Kenosis: The message of Christmas

I grew up believing that Christmas is a time of joy, merriment, and love – but never quite knowing why the birth of the infant Jesus in a barn should occasion such sentiments.  I learned that this was not an ordinary child — that he is God’s son sent into the world to save man, but I never quite understood why man needed to be saved in the first place.  The meanings that this story held for me faded as I got older. The coming of Christmas became no more than a prelude to the New Year, a welcome break from daily routine just before the year finally comes to an end.  Like a clever adult, I began to think of Christmas as nothing more than a time set aside for children.

The message of Christmas has however returned to me since encountering the Greek word “kenosis,” which leapt like an early Christmas gift from Gianni Vattimo’s book “Belief.”  The dictionary defines this word to mean the act of “emptying.”  In Christian theology, it refers to the voluntary act of abasement by which God the Son becomes man. Not being a theologian, I turned to my younger brother, Fr. Ambo David, who is a biblical scholar and knows Greek, to shed some light on the significance of this unique word.

Specifically, I asked: what is God “emptying” by becoming man?  And why would that be a momentous event for Christians?

Our discussions have deepened my appreciation for what my brother does as a hemeneuticist of the Scripture. I can only attempt to synthesize here what I take to be the product of a fusion of horizons – mine from postmodernism and sociology, his from hermeneutics and theology.  By deciding to become man, God emptied himself of all divine powers so that He could properly become of this world, in a word — secular.  By becoming man, his life became finite, and He proved this by dying on the cross.  This suggests, Vattimo argues, that secularity is the true destination of Christianity.

This exploration, to my great astonishment, ironically led me back to the writings of that sharp anti-Christ – Friedrich Nietzsche.  It was he who took up the famous formulation “God is dead” and wove a whole philosophy around it.  He wrote: “After Buddha was dead, his shadow was still shown for centuries in a cave – a tremendous, gruesome shadow.  God is dead; but given the way of men, there may still be caves for thousands of years in which his shadow will be shown.  And we – we still have to vanquish his shadow too.”  This oft-quoted line from the German philosopher is usually taken to be emblematic of his nihilistic philosophy, the sustained questioning of all that hitherto has been valued, and a declaration that man must strive to be the inventor of his own morality.  Reading these lines, I have always been convinced that Nietzsche was merely using God as a metaphor for Universal Truth.

“Let us beware,” Nietzsche writes, “of saying there are laws in nature. There are only necessities: there is nobody who commands, nobody who obeys, nobody who trespasses.  Once you know that there are no purposes, you also know that there is no accident; for it is only beside a world of purposes that the word ‘accident’ has meaning… .When will all these shadows of God cease to darken our minds?

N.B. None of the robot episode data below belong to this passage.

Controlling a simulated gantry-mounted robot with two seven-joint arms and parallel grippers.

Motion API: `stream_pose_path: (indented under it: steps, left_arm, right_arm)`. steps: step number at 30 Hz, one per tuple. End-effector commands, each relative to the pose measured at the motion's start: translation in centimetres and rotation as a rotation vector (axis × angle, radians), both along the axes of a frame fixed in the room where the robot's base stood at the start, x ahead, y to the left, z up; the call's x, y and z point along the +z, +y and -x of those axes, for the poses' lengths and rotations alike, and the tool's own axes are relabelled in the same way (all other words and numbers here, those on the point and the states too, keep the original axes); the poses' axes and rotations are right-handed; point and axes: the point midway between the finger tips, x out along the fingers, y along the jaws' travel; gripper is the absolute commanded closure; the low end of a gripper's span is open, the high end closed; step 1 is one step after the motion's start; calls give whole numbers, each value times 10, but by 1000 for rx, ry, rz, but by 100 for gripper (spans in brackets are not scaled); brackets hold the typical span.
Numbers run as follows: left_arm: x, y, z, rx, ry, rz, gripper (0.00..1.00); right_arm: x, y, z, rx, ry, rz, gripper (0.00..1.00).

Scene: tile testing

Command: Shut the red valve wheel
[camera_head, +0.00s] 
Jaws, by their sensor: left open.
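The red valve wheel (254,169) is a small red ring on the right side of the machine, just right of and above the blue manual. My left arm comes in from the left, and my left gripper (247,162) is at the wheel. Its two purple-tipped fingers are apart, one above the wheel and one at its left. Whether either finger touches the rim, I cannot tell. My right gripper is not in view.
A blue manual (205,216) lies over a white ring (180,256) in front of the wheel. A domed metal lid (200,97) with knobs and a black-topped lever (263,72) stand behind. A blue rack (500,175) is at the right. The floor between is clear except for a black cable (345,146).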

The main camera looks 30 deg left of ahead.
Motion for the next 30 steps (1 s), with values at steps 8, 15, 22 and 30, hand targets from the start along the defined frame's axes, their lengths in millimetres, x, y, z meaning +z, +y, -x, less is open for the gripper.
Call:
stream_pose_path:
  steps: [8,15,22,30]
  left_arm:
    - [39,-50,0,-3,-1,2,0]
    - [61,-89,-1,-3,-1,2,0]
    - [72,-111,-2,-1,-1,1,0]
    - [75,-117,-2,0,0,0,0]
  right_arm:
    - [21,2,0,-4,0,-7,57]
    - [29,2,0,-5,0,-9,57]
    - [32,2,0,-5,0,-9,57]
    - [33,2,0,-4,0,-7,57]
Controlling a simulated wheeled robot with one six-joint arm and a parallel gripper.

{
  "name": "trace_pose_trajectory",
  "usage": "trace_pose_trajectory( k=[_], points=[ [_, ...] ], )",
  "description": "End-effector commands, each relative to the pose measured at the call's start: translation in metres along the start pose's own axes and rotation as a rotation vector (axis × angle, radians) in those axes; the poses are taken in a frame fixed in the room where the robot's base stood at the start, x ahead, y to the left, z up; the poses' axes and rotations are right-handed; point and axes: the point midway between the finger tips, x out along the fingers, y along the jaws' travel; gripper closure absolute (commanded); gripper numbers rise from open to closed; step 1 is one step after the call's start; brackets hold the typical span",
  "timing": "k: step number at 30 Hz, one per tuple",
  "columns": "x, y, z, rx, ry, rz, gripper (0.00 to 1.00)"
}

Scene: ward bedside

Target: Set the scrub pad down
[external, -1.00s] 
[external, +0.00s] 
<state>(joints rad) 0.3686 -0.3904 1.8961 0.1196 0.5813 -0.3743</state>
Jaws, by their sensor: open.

When will we complete our de-deification of nature? When may we begin to ‘naturalize’ humanity in terms of a pure, newly discovered, newly redeemed nature?”

Ahead of his time, Nietzsche sensed that the old certainties, including those of science, are either dead or dying.  Nothing stands any longer as a stable measure of truth, justice, or beauty.  Kenosis has thus come to mean secularization in all its open-endedness. God has finally let go of His own creation. He has given man the freedom to be alone in the world.  But as a parting gift, He has sent his only begotten son to the world — not to serve as God on earth, but to be the exemplar of a human being; not as a master, but as a friend.

I love this message.  It tells the story of a God of love rather than of a God of Truth or Power. It resonates well with the mood of our times — with what one writer has called “the dissolution of the markers of certainty,” and with the openness to paradox and indeterminacy that living in today’s world seems to require of us. The growth of this openness has, of course, been very uneven. Many people become disoriented by the erasure of the old symbols of authority.  They seek easy closures by recourse to authority. In their everyday lives, they clamor for an all-knowing Big Brother to tell them how they should live their lives.  In politics, they gravitate around strongmen who could provide willful leadership.  They find ideological refuge in various forms of fundamentalism.  They look for first principles rather than for practical solutions to changing problems.

When God emptied Himself of all powers over our world, we became free to define our mode of being, to choose our own meanings, and to establish the rules that will govern our relationships with one another and with the world.  Nothing else should henceforth constrain us except the power of our imagination.

Yet the old metaphysical shadows continue to stalk us. Even as we are already shaping ourselves in limitless ways, our minds cannot seem to grasp the message of kenosis.  As Nietzsche wrote: “This tremendous event is still on its way, still wandering; it has not yet reached the ears of men.  Lightning and thunder require time; the light of the stars requires time; deeds though done still require time to be seen and heard.  This deed is still more distant from them than the most distant stars – and yet they have done it themselves.”

A meaningful Christmas to one and all!